§ Written exercise:
Report how many lines contain "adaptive", with no other words.

(Robot episode records)
***
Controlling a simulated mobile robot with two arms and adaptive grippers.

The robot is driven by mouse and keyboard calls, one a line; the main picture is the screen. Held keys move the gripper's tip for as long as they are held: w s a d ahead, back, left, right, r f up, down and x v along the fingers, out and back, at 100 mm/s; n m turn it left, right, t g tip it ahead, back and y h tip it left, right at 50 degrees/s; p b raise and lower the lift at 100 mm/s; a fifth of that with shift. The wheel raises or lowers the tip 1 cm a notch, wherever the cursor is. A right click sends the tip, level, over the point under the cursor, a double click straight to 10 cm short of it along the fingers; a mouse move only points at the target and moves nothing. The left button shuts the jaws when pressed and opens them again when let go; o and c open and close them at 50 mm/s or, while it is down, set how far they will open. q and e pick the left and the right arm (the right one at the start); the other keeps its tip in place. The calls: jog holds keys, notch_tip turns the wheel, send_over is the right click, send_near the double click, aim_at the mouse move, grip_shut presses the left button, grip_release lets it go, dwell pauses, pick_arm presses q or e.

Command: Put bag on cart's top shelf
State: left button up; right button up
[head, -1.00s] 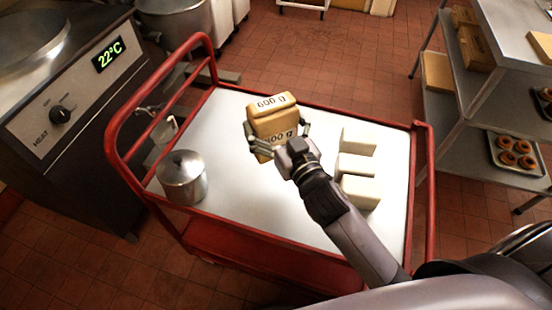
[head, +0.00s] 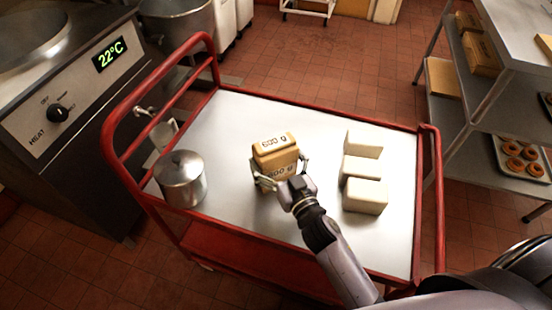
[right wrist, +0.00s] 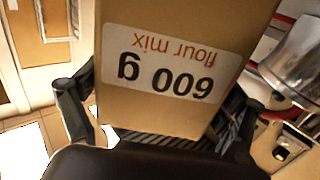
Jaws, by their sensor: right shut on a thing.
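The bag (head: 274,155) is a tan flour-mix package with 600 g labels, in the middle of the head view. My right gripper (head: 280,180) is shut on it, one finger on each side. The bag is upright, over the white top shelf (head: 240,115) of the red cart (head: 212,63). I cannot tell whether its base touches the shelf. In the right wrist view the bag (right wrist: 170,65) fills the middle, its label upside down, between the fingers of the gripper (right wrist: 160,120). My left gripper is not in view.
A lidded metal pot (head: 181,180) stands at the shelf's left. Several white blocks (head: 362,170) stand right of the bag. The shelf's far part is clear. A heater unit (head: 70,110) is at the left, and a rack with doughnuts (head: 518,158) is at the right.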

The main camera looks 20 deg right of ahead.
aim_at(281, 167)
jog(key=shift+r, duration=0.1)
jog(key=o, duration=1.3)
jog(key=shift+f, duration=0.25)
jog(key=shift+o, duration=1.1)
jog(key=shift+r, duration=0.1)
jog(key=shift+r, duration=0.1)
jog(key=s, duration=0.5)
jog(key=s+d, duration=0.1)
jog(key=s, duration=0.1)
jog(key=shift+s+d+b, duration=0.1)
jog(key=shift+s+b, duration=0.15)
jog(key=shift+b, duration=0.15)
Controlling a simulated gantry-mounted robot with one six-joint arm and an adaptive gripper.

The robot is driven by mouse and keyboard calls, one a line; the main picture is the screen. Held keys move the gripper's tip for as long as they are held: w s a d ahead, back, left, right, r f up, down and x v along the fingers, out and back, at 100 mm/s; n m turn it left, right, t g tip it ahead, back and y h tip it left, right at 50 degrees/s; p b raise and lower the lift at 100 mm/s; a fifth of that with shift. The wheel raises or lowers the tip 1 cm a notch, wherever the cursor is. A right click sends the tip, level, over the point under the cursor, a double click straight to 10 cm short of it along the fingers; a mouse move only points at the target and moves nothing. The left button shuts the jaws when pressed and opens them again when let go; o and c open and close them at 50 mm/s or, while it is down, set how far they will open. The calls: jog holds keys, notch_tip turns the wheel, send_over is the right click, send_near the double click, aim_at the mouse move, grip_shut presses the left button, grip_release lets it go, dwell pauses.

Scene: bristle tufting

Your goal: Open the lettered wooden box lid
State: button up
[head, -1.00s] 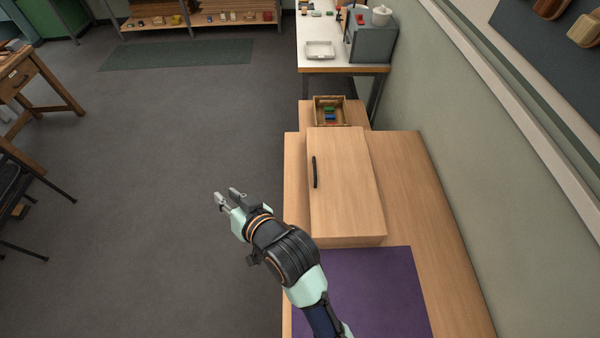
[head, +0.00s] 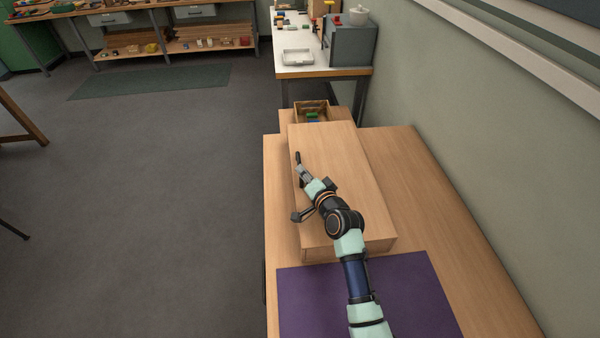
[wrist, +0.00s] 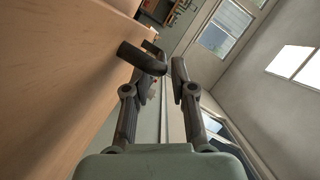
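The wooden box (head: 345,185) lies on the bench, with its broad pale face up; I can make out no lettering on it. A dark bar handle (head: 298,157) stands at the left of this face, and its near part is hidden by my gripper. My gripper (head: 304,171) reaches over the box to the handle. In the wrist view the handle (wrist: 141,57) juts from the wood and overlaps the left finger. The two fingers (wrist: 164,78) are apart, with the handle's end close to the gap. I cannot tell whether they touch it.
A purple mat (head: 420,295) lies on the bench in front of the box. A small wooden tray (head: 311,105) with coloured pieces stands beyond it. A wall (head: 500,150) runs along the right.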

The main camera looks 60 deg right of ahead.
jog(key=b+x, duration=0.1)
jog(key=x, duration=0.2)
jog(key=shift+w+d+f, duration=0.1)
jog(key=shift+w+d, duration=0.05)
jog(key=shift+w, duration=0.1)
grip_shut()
***
§ Result:
2